╔══
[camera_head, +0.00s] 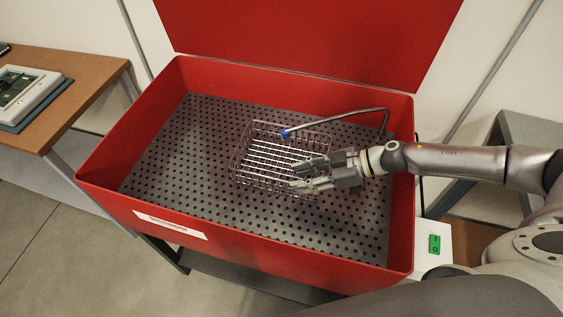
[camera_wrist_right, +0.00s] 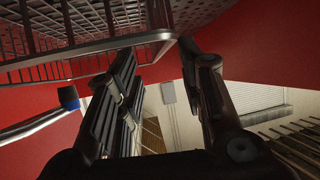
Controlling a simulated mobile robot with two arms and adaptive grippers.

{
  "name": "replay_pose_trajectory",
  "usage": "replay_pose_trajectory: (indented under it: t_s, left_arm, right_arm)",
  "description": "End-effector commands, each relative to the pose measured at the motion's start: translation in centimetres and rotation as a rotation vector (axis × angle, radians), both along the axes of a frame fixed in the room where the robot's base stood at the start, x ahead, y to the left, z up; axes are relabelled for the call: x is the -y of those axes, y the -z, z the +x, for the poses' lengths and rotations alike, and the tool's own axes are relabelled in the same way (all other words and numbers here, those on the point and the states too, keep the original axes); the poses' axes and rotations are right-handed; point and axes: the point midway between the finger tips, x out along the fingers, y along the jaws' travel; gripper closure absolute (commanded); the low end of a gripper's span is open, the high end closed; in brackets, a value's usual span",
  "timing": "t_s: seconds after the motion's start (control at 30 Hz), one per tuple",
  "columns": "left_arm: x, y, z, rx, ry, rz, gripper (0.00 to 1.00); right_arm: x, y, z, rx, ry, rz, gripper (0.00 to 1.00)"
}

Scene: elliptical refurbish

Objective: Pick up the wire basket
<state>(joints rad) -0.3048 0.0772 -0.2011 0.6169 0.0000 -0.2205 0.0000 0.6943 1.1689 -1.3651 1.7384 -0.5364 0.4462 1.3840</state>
╚══
◆ Given instruction: Select the lines that carry the string "motion" and copy them.

◆ Written answer:
  "description": "End-effector commands, each relative to the pose measured at the motion's start: translation in centimetres and rotation as a rotation vector (axis × angle, radians), both along the axes of a frame fixed in the room where the robot's base stood at the start, x ahead, y to the left, z up; axes are relabelled for the call: x is the -y of those axes, y the -z, z the +x, for the poses' lengths and rotations alike, and the tool's own axes are relabelled in the same way (all other words and numbers here, those on the point and the states too, keep the original axes); the poses' axes and rotations are right-handed; point and axes: the point midway between the finger tips, x out along the fingers, y along the jaws' travel; gripper closure absolute (commanded); the low end of a gripper's span is open, the high end closed; in brackets, a value's usual span",
  "timing": "t_s: seconds after the motion's start (control at 30 Hz), one per tuple",

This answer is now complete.